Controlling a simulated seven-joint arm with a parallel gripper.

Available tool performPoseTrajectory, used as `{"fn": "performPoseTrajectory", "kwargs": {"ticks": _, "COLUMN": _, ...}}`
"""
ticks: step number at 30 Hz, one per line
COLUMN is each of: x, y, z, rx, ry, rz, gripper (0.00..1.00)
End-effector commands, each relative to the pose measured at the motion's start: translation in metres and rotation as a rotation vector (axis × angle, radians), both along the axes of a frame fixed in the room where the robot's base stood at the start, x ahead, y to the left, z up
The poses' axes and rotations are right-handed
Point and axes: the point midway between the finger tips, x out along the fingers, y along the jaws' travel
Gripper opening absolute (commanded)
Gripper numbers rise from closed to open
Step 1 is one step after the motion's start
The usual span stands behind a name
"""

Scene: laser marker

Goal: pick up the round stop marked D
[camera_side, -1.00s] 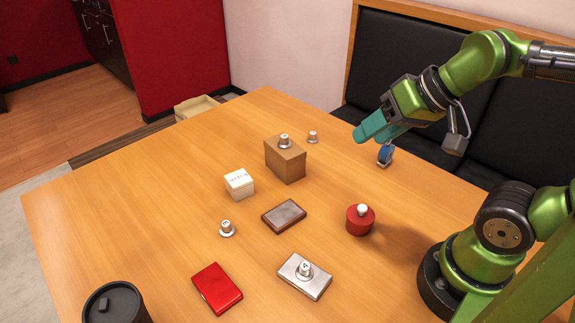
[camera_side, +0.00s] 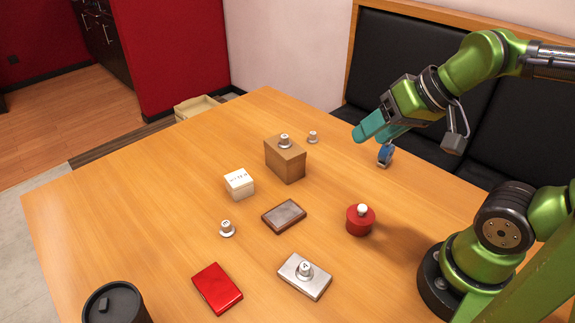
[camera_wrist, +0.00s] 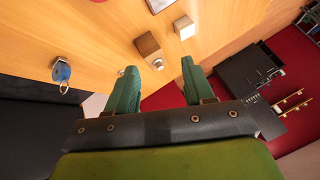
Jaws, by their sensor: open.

* * *

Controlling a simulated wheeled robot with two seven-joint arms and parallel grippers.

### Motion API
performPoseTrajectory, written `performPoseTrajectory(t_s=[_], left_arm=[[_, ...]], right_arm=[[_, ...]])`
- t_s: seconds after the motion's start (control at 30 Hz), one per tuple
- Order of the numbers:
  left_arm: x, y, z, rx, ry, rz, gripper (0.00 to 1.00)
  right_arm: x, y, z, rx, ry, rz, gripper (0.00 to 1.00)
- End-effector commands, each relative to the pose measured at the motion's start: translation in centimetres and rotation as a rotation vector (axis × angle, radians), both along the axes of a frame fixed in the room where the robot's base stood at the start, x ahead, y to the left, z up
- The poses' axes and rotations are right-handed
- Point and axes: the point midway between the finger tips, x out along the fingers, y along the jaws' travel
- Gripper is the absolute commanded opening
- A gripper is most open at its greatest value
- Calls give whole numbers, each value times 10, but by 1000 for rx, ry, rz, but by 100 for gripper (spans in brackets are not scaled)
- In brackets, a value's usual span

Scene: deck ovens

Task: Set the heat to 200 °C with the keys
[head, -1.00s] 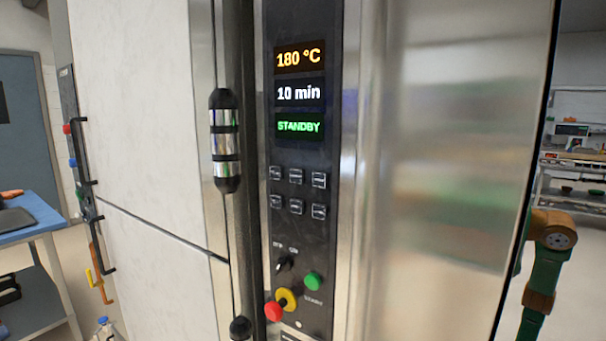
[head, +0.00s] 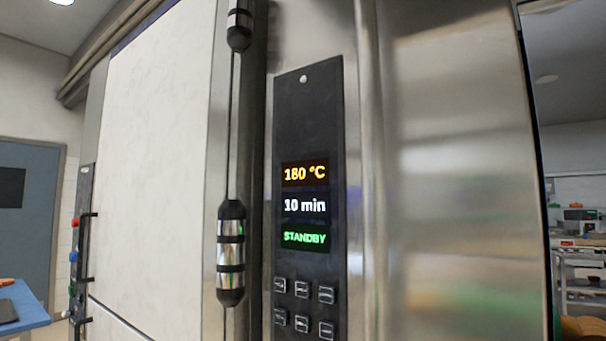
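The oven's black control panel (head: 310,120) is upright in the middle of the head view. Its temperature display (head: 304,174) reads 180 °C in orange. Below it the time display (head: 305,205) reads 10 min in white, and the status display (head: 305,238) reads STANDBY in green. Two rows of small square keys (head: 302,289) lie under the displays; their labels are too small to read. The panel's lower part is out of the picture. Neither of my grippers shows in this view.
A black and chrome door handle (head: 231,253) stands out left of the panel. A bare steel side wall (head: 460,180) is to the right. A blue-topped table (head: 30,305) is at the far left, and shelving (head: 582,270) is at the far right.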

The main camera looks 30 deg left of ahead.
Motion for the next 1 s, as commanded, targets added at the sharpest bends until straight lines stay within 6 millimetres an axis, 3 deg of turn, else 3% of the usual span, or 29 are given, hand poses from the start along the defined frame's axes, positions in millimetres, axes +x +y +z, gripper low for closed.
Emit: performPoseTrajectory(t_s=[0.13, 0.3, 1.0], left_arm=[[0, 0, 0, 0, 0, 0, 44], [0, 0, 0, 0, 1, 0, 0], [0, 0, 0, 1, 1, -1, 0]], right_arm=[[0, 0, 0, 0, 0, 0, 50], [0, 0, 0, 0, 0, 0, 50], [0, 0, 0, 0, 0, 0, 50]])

...

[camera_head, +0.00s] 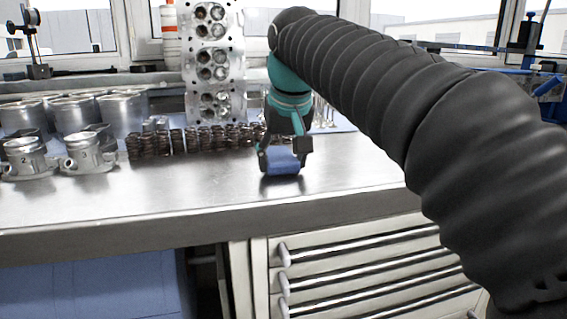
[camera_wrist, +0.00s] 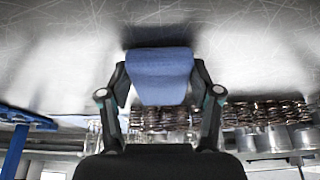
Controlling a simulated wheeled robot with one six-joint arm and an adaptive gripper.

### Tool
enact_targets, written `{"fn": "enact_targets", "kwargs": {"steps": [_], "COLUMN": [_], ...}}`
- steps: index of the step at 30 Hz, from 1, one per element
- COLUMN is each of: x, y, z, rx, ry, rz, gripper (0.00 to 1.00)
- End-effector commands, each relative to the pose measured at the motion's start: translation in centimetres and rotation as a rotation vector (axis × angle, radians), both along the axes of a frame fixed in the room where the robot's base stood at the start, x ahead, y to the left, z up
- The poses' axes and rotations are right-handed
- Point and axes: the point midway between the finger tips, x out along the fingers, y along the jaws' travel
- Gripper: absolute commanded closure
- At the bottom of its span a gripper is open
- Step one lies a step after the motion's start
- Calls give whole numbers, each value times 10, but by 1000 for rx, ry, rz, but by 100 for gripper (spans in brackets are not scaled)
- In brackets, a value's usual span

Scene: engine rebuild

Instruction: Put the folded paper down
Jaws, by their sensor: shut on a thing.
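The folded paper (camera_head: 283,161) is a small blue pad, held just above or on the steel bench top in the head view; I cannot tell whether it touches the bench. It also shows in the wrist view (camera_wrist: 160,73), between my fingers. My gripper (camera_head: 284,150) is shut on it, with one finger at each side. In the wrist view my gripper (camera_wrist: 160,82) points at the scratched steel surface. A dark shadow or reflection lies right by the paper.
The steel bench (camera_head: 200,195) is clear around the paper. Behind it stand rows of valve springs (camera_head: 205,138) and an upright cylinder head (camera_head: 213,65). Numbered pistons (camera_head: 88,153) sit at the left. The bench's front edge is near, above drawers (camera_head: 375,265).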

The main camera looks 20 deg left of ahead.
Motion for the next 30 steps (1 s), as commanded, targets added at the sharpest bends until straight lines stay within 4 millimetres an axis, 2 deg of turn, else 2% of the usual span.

# YOUR OBJECTIVE
Above this task is a listing with pictures in it. Retype only the lines from the one containing "[camera_side, +0.00s]" through the one containing "Jaws, by their sensor: open.", both included, and not the pictures.

# THE SOLUTION
[camera_side, +0.00s] 
[camera_wrist, +0.00s] 
Jaws, by their sensor: open.

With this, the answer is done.